Am 24.11.2018 um 15:52 schrieb Edward Diener via Boost:
On 11/24/2018 7:55 AM, Daniela Engert via Boost wrote:
Am 23.11.2018 um 20:58 schrieb Emil Dotchevski via Boost:
unsigned f();
void g( int x ) { if( x < f() ) //warning C4018: '<': signed/unsigned mismatch { .... } }
The only problem that I can see here is the fact, that this is flagged as a warning rather than an error. I know, this is technically correct but you simply cannot compare values from different value domains without preconditions. Not stating the preconditions is an error. If you state them and assure that the actual values of both 'x' and 'f()' can be equally represented as 'int' oder 'unsigned' then and only then the comparison is correct and a explicit cast to either type is a valid one.

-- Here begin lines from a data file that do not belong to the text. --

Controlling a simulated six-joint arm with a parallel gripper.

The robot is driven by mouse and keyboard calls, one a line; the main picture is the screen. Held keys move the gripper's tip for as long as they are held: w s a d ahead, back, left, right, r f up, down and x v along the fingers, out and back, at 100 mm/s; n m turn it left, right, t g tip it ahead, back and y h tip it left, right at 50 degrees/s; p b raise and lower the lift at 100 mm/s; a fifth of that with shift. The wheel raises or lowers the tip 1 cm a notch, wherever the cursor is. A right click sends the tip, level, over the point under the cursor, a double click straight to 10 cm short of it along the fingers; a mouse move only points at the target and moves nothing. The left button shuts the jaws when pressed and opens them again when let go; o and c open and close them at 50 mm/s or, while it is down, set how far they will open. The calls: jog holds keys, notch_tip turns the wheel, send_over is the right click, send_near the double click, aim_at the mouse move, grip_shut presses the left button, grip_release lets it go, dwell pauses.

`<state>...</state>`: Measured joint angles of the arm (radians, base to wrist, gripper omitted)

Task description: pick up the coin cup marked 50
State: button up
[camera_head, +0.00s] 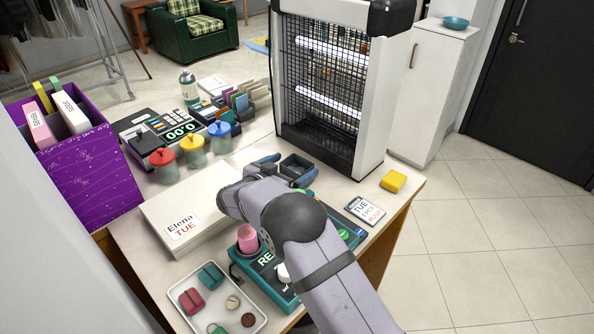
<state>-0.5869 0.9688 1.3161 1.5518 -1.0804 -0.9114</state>
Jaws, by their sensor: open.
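No cup with a readable 50 shows. My own arm comes in from the lower right and hides part of the counter and the gripper's near side. Whether the fingers touch the holder cannot be told.
The caged lamp unit (335,85) stands close behind. Lidded jars in red (165,170), yellow (193,155) and blue (221,143) stand left. A white box marked Elena TUE (165,208), a teal panel (262,282), a white tray (262,322) and a yellow sponge (393,180) surround the arm.

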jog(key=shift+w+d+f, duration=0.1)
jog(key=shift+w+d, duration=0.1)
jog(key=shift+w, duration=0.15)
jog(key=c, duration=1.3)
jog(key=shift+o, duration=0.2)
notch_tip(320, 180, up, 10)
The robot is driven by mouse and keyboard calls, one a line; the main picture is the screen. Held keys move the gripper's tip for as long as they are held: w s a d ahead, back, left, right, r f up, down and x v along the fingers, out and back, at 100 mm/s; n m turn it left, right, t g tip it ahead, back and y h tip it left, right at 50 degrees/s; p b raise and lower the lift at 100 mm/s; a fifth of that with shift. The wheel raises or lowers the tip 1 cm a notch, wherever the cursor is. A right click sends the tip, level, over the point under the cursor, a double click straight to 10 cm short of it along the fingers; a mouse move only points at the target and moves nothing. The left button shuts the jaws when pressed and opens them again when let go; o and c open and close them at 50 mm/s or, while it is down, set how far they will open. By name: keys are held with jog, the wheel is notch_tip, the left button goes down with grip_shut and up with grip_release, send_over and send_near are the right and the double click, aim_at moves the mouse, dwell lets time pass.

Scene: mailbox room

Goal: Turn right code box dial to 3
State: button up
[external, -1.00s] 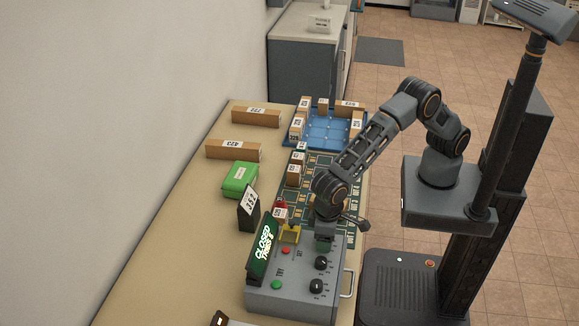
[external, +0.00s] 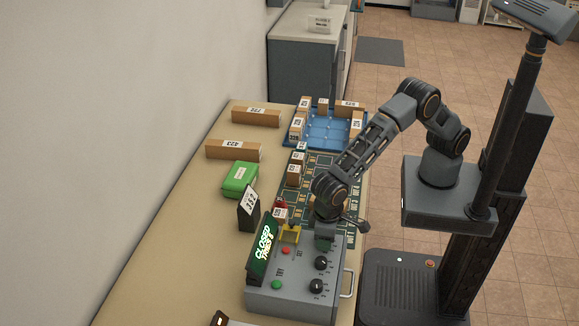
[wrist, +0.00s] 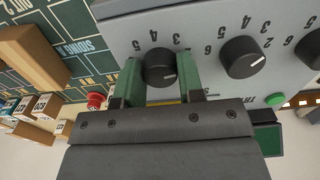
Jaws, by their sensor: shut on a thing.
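The grey code box (external: 290,290) stands at the near end of the table, with a dark display (external: 263,248) lit green reading CLOSED and TRIES. Its middle dial (external: 320,263) and left dial (external: 316,286) are uncovered. The right dial (wrist: 160,66) is black and sits between the green fingers of my gripper (wrist: 162,82), which is shut on it. Its white mark points right and slightly down in the wrist view. The printed digits 3, 4 and 5 show beside it; I cannot tell the exact setting. In the external view my gripper (external: 325,241) hides this dial.

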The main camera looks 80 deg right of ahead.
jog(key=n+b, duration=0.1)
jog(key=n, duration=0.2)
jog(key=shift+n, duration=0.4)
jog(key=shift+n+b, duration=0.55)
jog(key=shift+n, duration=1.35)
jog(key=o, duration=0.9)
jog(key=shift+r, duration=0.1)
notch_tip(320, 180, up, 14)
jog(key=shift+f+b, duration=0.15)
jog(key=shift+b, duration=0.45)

Errors should be when you are not following the C++ standard. If you think that comparing a signed number with an unsigned number is not following the C++ standard you should reread the C++ standard.
I've already acknowledged that this is not an error according to the C++ standard. Nonetheless is it an error in the mathematical sense that it *may* invert the meaning of 'operator<' because of the implicit conversion rules of C++.
I do not mind this particular warning at all and go out of my way to fix it, but it is not an error in the C++ standard.
Right. Situations like these must be acted on. Just letting these go "because it is correct by the standard" is inacceptable imho.
This is what bothers me most about the idea that all warnings must be addressed in Boost libraries.
In most cases, I simply turn off compiler warnings by a #pragma after I convinced myself that "everything is fine, nothing to see here, get along". The simple fact that someone has audited warnings, acted accordingly, and then documented this - may be by just suppressing them in the source code - is an indicator of due diligence.
Therefore while warnings should be heeded I do not think it is possible in practical use to fix all warnings for all compiler implementations without making code even more obfuscated and more confusing than it normally is. It is an ideal to fix all warnings but it is not a realistic goal in quite a number of situations.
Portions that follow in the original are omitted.